The media faithfully saw his gambit as an attack on Brown and Labour and the entire media cycle was dominated by that narrative. Various commentators such as Matthew D’ancona have also started talking up the prospect of a Libdem-Con alliance. Many prominent Labourites have also gone into hyper-ventilation mode, screaming ‘traitor’ at Clegg.

Brilliant. Such an alliance is highly unlikely but it’s an excellent narrative for both the Libdems and Labour.

For Libdems the advantage is that it neutralises the ‘vote Clegg get Brown’ narrative. It’s now dead and buried at a national level.

This means that voters who did shy away from Clegg because of that prospect, pushed hard by the Conservatives, can now safely vote Libdem again even if they hate Brown.

The advantage for Labour is that some voters who were thinking of tactically voting Libdem may no longer do so no. Brown is still a popular leader with tribalists. But this isn’t a big enough number.

What matters more is what happens at the marginal constituencies.

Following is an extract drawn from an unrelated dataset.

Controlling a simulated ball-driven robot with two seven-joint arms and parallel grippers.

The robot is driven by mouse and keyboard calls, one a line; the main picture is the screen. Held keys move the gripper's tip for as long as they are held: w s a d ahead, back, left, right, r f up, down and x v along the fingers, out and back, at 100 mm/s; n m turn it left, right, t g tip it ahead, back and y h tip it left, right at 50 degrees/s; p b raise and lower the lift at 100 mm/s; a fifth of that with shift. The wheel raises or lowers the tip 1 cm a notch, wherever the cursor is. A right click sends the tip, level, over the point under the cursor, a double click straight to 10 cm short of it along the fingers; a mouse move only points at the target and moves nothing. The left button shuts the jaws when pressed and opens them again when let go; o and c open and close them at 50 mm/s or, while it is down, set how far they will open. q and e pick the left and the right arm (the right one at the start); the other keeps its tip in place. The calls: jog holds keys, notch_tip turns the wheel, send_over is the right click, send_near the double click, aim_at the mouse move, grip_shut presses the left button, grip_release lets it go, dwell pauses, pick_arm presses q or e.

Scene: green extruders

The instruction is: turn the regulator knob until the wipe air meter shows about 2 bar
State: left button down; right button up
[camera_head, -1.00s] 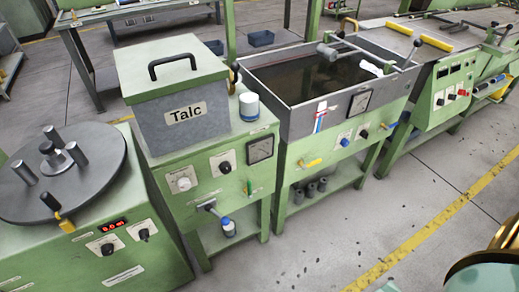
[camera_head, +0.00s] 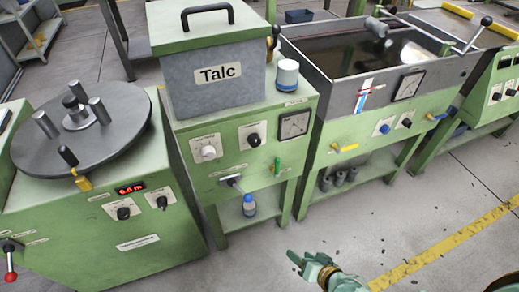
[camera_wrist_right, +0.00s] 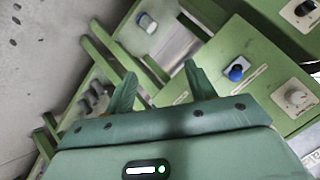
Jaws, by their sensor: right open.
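The talc stand has a round-faced square meter (camera_head: 294,124), a black knob (camera_head: 254,140) and a white knob (camera_head: 208,152) on its front. The bath stand to the right has another meter (camera_head: 408,85), a blue knob (camera_head: 384,129) and a black knob (camera_head: 406,122). Their labels and the needle readings are too small to read. My right gripper (camera_head: 297,262) is below and in front of the talc stand, apart from all knobs. My left gripper is out of view.
A grey Talc box (camera_head: 213,80) and a white-and-blue jar (camera_head: 287,74) stand on the talc stand. A valve with a yellow handle (camera_head: 344,148) sticks out of the bath stand. A turntable machine (camera_head: 82,130) stands at left. The floor in front is open.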

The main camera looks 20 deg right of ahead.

Here’s Peter Kellner yesterday in the Sunday Times:

The swing since 2005 is down to 4% in the Labour marginals — the same as the national swing. Not only is the prospect of big Conservative gains from the Lib Dems slipping away; the bonus swing the Tories had been enjoying in the Labour marginals has also disappeared.

The Lib Dem surge has hurt the Tories with special force in Labour-Conservative marginals. The 10-point gain in Lib Dem support in these seats has been overwhelmingly at the Tories’ expense.

This is very important. As I pointed out earlier – what matters isn’t necessarily the swing itself but who it is coming from. Most Libdem gains in recent weeks have been from Tory voters.

Nick Clegg’s bombshell yesterday will stop Libdem voters bleeding back to Conservatives.

That will limit Tory gains in itself. Furthermore, Clegg’s gambit will split the anti-Labour vote in some constituencies and help Labour retain seats.

Right now it’s both in Brown’s and Clegg’s interest that the latter keeps loudly rejecting the idea that voting Clegg will give people Brown.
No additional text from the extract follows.